However, soil organic matter, Nitrogen and available Phosphorous were all below
critical limits for most crops. The soil texture across the sampled counties
was predominantly sandy loam to sandy clay loam. The results from analysis
indicated that both Nitrogen and Phosphorus are low (<20kg N kg-1) and (<
15kg P2O5 kg-1) in the sampled soils. For smallholder farmers to obtain optimum
yields in the three sampled States of South Sudan, fertilizer application rates
of at least 60kg N ha-1 and 10kg P2O5 ha-1 would be required. In addition, integrated soil fertility
management and Conservation Agriculture practices should be introduced. Integration
and use of improved seeds, organic and inorganic fertilizers to increase and
stabilize crop yields is recommended. Training extension officers on integrated
soil fertility management and conservation agriculture practices is recommended
to help propagate the knowledge to smallholder farmers to apply the
conservation practices to enhance crop production.
Agriculture is the economic mainstay of majority of the countries
in Africa. However, while Agriculture based Gross Domestic
Product (GDP) has been shown to be twice as effective at reducing
poverty compared to GDP growth originating from other sectors,
many countries in Africa are still grappling with severe food
insecurity challenges, with most of them unable to produce enough
for their growing populations. South Sudan is one of these
countries [1].
The most important crops in the country include maize, sorghum,
millet, cassava, groundnuts, and beans.

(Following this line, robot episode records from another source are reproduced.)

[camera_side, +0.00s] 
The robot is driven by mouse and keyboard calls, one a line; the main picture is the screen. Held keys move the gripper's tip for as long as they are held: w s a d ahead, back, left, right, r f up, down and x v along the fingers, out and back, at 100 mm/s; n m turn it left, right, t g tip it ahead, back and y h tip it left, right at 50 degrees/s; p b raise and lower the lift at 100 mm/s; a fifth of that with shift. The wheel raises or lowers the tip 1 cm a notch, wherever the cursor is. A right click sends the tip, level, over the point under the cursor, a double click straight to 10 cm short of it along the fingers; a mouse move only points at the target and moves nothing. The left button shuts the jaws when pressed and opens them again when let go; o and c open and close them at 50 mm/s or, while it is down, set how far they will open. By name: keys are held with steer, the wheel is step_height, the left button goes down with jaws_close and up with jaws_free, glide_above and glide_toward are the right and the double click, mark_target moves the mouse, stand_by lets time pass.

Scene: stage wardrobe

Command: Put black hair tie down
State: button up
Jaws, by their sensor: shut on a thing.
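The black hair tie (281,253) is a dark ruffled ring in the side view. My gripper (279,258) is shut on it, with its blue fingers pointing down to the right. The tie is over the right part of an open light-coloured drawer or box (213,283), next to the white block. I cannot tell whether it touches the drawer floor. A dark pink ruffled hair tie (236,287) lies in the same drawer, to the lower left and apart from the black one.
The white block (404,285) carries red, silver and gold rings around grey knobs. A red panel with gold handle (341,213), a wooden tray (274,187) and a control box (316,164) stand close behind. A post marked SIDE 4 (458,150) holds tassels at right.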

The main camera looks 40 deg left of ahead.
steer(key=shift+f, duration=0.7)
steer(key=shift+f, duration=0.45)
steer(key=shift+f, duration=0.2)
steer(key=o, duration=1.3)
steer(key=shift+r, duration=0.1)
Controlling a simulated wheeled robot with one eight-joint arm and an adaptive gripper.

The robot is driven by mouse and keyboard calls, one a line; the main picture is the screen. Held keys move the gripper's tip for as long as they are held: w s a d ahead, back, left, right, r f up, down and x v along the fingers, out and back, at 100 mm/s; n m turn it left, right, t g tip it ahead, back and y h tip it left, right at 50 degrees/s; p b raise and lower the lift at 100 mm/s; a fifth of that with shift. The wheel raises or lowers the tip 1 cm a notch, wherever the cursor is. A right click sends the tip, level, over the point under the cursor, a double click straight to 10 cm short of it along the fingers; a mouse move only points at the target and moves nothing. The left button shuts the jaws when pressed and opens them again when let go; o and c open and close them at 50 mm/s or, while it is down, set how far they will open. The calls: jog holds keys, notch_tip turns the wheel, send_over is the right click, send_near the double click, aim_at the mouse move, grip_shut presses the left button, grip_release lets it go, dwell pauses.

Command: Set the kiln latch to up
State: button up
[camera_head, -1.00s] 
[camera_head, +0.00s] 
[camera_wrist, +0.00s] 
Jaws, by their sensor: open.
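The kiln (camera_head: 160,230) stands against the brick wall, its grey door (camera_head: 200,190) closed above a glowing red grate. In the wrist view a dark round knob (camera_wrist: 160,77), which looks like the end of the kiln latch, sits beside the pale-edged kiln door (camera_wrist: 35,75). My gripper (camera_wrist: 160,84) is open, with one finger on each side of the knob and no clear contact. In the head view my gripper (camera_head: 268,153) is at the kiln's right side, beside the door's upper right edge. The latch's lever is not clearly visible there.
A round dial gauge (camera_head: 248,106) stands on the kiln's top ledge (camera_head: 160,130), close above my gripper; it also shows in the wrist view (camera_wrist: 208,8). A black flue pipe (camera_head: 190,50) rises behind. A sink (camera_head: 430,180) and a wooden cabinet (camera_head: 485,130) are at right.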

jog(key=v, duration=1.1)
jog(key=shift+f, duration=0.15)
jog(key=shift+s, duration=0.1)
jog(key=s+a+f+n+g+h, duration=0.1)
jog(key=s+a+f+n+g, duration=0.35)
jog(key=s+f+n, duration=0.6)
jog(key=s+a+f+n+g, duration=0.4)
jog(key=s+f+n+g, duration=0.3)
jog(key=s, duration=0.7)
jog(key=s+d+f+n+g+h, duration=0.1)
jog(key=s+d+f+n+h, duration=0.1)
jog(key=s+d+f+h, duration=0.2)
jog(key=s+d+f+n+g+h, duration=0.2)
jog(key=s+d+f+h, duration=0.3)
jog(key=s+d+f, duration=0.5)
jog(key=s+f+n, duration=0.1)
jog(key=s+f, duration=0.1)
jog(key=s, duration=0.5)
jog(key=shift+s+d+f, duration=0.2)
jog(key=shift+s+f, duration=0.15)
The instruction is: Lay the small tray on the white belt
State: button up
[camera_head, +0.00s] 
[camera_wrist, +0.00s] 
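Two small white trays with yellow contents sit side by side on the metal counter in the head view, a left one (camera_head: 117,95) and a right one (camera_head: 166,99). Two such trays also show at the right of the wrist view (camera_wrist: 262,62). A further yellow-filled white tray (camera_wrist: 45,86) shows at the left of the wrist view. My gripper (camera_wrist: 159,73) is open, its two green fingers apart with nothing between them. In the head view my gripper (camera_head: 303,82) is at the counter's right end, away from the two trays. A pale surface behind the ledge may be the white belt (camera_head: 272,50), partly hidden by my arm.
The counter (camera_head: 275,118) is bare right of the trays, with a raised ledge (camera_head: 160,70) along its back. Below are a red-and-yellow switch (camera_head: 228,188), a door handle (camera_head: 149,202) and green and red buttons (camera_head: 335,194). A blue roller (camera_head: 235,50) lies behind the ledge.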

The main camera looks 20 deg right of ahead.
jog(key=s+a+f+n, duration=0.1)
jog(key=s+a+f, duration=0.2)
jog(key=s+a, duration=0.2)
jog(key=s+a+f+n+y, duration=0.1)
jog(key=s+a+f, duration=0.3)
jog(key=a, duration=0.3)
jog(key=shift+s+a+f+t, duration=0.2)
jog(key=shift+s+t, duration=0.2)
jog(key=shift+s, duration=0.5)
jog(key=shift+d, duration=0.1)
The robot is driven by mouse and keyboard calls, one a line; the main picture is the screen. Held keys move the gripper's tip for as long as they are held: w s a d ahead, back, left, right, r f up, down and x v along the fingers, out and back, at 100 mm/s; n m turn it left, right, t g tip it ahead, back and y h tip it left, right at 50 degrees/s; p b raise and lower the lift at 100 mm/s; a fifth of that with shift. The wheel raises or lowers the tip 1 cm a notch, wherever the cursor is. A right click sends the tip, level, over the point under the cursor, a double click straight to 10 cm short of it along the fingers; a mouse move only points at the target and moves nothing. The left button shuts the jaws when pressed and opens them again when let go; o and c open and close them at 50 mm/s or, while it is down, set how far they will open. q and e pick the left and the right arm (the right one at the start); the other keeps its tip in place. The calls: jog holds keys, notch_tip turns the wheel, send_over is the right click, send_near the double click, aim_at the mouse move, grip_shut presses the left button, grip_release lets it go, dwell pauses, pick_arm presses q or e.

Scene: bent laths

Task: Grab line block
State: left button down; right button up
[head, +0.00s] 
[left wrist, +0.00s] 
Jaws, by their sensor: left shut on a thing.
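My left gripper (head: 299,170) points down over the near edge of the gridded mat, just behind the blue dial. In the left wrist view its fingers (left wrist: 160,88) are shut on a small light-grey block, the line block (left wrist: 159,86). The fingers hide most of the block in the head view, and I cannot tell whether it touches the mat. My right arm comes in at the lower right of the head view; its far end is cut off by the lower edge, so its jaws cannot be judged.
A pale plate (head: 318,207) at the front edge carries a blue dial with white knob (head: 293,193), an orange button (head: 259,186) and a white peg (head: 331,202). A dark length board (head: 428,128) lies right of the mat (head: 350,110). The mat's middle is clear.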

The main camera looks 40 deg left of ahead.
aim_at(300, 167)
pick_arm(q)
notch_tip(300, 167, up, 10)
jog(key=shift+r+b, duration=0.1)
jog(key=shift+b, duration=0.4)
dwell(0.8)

Smallholder farmers are the
drivers of South Sudan Agriculture sector. It is estimated that about
83% of the total farming households are resource-poor smallholder
farmers who cultivate, on average, a land size of 0.4-0.5 hectares
[2]. Yet, on-farm yields are low and do not exceed 0.4 t ha-1 for
the major staple food crops.
South Sudan has 62 million hectares of land in the Nile River basin,
approximately, 75% of the total land area is suitable for agriculture
and 50% is highly suitable for crop cultivation. Despite having
immense agricultural potential with abundant fertile lands, South
Sudan utilizes only 4% of its vast arable lands to produce half its
cereal requirements which often lead to recurring grain deficits, food insecurity, malnutrition, hunger, and rising food prices [3].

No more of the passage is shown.